[START MATERIAL PROVIDED]

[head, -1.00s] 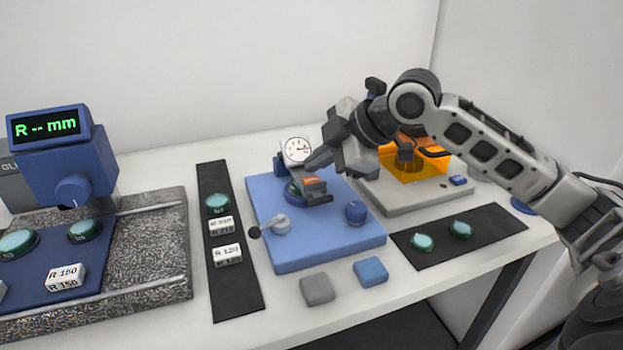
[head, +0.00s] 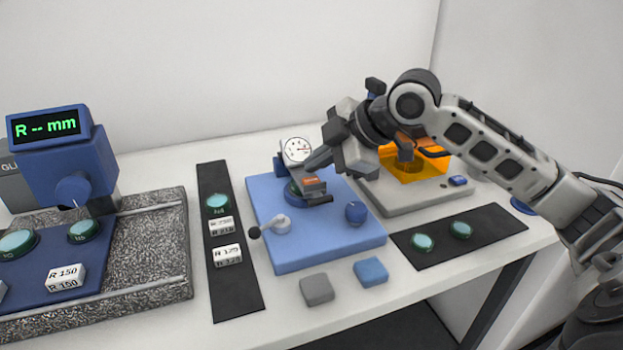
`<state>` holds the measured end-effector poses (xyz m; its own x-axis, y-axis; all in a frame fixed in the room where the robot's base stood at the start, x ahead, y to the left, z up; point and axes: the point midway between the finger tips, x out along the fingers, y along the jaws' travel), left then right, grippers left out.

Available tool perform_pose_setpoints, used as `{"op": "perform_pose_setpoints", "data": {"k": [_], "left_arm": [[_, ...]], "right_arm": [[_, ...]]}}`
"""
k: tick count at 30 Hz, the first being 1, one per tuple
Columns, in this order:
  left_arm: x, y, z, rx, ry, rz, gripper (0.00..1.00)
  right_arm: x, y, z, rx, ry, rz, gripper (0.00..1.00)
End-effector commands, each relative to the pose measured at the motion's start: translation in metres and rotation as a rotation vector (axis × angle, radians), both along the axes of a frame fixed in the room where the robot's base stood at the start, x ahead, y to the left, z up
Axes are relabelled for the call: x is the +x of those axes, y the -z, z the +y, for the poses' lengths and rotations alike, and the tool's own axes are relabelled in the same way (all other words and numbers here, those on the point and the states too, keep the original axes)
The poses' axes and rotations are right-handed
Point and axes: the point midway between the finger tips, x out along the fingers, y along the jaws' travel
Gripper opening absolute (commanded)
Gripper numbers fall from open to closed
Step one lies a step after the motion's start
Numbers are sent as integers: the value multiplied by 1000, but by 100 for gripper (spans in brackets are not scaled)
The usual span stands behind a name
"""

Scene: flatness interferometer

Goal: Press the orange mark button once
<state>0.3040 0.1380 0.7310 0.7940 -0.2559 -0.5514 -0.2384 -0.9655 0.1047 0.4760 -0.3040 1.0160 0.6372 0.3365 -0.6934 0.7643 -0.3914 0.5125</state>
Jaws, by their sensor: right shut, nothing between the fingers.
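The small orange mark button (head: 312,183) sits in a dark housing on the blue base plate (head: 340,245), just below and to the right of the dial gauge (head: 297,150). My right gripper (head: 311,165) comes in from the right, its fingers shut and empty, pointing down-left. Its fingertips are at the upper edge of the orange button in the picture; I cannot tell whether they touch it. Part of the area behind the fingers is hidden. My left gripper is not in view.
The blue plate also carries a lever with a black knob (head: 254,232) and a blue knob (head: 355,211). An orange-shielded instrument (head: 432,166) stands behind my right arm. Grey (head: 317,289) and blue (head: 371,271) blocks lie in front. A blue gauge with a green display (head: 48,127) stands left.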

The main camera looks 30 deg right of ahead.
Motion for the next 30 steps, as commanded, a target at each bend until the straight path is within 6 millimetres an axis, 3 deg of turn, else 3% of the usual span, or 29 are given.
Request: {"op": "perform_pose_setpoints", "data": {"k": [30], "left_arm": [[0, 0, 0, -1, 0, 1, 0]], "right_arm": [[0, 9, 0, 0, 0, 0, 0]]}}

[END MATERIAL PROVIDED]
[START MATERIAL PROVIDED]

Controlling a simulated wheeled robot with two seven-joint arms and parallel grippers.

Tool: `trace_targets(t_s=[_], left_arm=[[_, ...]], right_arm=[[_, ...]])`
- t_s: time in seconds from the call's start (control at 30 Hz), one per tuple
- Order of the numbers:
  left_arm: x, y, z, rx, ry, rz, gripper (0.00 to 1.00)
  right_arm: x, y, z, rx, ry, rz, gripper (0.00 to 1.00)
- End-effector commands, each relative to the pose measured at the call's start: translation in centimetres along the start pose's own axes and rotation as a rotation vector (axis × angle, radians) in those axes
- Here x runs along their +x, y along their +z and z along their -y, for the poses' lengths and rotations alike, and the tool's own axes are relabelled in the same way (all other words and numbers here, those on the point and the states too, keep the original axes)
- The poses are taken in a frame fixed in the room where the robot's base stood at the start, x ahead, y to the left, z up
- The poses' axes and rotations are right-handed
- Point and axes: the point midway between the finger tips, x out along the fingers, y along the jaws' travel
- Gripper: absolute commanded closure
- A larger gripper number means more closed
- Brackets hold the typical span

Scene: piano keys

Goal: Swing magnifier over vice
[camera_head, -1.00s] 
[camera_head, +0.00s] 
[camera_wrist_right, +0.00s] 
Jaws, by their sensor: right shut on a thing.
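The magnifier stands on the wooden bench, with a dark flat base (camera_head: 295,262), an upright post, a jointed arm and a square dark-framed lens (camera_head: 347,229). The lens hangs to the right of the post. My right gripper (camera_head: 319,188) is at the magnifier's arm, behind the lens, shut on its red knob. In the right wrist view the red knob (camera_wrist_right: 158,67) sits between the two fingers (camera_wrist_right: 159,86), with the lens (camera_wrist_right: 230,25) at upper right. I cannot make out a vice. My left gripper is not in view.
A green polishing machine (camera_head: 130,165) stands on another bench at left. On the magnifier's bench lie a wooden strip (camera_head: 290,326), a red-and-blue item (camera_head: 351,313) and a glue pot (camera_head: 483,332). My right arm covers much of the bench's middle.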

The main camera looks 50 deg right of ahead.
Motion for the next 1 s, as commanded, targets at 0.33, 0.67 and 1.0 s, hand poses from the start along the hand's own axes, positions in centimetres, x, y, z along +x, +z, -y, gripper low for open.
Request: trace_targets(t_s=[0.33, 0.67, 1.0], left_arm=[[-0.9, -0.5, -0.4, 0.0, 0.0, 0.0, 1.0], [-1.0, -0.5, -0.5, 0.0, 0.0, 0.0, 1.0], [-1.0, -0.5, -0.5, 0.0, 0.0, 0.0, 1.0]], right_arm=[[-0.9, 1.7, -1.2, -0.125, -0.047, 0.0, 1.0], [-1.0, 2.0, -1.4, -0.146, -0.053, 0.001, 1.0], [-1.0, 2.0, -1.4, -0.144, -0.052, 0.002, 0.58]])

[END MATERIAL PROVIDED]

— THE EXERCISE —
Go back over the listing above and copy exactly the lines that begin at the line with "The usual span stands behind a name" and stop after the line with "<state>0.3040 0.1380 0.7310"; leave out every other line.

— FULL ANSWER —
The usual span stands behind a name
"""

Scene: flatness interferometer

Goal: Press the orange mark button once
<state>0.3040 0.1380 0.7310 0.7940 -0.2559 -0.5514 -0.2384 -0.9655 0.1047 0.4760 -0.3040 1.0160 0.6372 0.3365 -0.6934 0.7643 -0.3914 0.5125</state>

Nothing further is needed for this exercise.